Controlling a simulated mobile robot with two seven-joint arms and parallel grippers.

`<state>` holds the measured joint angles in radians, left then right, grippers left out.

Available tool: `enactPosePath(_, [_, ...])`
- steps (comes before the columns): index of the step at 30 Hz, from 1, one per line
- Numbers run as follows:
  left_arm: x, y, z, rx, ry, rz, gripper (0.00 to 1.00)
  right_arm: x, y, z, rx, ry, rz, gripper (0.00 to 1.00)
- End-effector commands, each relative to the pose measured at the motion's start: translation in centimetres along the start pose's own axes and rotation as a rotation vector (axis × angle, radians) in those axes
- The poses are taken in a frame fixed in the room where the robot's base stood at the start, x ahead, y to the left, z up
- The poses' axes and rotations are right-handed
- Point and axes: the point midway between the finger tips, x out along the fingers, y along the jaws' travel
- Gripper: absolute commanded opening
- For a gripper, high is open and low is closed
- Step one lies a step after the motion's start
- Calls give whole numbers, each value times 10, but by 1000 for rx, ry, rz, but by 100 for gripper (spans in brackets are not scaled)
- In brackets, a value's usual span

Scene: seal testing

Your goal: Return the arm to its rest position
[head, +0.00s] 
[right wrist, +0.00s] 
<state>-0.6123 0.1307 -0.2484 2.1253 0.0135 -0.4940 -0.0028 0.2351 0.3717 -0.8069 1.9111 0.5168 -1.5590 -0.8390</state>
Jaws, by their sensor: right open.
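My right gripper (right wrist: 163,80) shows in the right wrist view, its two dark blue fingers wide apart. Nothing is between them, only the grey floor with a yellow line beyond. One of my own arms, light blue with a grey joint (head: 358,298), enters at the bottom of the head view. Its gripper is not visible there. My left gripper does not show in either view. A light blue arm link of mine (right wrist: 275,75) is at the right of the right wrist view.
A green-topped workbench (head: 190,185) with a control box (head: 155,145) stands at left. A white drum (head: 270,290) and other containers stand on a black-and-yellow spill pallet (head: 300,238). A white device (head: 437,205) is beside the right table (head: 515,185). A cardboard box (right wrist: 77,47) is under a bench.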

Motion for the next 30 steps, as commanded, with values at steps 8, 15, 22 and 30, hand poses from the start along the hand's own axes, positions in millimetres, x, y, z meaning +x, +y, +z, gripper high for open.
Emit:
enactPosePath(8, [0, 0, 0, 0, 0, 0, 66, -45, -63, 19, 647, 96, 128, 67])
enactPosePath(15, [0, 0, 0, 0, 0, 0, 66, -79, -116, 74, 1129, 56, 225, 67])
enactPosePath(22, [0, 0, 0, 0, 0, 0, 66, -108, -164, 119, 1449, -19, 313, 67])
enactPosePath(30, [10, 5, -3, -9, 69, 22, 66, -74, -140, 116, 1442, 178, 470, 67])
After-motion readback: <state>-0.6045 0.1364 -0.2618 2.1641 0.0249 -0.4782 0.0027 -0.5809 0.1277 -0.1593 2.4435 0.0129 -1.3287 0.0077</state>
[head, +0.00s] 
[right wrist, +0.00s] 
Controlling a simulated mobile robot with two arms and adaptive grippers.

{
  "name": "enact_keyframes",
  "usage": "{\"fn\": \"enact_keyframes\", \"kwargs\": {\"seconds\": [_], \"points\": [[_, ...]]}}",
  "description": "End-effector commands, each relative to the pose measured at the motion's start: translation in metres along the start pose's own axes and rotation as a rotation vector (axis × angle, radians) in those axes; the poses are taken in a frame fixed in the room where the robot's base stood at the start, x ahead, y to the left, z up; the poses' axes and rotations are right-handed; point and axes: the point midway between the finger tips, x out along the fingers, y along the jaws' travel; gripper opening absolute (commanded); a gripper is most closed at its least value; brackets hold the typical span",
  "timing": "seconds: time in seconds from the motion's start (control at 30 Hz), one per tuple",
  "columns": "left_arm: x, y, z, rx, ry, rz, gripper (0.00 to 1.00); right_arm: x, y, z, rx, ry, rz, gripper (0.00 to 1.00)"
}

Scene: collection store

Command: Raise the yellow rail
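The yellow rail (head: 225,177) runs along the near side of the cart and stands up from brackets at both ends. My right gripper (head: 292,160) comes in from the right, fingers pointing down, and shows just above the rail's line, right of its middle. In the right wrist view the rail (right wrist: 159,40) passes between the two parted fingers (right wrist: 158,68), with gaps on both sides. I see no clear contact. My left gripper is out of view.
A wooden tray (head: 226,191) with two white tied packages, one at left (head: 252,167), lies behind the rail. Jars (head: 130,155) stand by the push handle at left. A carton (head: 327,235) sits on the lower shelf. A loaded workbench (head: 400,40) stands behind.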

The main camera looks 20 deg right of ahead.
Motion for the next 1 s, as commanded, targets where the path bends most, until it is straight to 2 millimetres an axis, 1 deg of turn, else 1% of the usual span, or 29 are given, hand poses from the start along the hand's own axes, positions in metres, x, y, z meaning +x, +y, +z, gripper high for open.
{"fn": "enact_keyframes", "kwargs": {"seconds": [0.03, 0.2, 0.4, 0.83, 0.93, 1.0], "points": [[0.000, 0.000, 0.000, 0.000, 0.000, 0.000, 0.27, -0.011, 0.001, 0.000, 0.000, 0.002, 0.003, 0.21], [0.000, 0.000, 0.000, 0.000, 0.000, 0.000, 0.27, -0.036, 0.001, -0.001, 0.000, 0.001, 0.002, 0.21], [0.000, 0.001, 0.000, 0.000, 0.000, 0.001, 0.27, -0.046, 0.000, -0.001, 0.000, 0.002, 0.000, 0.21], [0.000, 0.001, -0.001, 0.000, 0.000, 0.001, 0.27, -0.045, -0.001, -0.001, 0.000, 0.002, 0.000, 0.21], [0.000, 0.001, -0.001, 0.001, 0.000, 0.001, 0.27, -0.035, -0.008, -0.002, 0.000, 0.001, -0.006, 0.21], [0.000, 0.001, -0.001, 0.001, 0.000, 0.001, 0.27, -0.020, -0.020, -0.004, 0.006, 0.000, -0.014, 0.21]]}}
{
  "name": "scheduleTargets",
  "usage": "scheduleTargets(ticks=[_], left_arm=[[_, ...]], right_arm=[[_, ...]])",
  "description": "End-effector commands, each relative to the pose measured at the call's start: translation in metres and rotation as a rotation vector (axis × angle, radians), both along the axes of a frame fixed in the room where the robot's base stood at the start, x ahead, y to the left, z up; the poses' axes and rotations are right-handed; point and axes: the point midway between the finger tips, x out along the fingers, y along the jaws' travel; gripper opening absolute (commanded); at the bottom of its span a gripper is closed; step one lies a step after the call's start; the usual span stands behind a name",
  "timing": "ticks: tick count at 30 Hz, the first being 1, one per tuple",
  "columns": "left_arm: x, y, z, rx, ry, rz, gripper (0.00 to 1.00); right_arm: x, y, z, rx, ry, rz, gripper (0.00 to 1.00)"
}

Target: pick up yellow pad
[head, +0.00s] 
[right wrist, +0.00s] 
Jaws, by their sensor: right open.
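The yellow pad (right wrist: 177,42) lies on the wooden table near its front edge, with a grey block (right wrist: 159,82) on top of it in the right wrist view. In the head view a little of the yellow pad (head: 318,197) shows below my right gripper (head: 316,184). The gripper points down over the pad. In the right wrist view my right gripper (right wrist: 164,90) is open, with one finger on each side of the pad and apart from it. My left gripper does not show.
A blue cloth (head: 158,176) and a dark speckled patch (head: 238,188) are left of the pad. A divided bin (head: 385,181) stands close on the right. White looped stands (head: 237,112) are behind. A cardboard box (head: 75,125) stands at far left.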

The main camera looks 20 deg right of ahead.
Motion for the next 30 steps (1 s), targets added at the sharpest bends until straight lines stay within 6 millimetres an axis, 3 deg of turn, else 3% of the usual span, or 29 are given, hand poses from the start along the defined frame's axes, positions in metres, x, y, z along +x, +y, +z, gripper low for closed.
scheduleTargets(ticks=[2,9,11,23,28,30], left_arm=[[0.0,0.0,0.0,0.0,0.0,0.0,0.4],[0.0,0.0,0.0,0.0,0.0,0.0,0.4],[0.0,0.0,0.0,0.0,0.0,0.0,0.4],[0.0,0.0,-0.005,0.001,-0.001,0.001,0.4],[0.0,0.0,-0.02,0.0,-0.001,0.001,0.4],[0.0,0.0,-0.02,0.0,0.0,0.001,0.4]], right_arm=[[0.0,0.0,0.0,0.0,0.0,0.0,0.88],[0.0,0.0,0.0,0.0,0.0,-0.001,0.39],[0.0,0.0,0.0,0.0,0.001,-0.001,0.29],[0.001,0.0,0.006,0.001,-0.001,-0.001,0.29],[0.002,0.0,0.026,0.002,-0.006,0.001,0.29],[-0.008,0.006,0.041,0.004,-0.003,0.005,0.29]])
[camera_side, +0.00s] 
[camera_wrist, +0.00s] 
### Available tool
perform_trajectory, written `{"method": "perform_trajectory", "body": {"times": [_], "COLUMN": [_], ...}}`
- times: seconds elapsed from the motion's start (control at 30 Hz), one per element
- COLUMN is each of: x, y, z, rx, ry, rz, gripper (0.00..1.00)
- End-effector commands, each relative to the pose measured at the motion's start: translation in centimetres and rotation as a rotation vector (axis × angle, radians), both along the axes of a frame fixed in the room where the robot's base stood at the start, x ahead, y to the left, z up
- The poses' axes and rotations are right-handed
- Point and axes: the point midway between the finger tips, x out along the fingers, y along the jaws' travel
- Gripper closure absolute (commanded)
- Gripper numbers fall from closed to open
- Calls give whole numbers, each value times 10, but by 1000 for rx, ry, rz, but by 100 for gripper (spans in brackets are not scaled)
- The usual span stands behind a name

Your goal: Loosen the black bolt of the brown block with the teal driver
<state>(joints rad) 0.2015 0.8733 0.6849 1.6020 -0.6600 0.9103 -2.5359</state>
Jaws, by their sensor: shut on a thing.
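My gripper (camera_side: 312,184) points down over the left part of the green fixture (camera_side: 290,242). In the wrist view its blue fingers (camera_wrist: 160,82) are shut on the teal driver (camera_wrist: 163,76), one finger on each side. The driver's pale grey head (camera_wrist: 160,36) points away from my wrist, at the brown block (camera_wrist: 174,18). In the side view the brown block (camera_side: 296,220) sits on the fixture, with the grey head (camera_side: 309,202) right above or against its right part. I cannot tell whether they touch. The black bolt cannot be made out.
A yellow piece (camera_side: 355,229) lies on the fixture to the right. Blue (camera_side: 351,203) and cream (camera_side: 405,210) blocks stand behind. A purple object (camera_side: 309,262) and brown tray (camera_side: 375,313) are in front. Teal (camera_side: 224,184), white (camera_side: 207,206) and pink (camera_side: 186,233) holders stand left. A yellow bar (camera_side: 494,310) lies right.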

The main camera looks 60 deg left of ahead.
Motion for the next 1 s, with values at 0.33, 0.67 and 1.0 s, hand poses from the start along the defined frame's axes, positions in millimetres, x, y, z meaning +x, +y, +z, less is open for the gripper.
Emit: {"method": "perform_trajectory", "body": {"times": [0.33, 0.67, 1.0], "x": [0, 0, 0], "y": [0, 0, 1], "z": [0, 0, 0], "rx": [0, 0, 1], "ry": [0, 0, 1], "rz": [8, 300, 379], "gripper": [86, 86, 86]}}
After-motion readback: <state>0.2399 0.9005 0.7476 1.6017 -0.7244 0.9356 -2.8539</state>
════════════════════
* [WRITTEN REQUEST]: Using the entries shown above, reproduce verbatim the lines from the line bearing "time in seconds" to the line bearing "Scene: collection store", inclusive.

* [COMPLETE ANSWER]:
  "timing": "seconds: time in seconds from the motion's start (control at 30 Hz), one per tuple",
  "columns": "left_arm: x, y, z, rx, ry, rz, gripper (0.00 to 1.00); right_arm: x, y, z, rx, ry, rz, gripper (0.00 to 1.00)"
}

Scene: collection store

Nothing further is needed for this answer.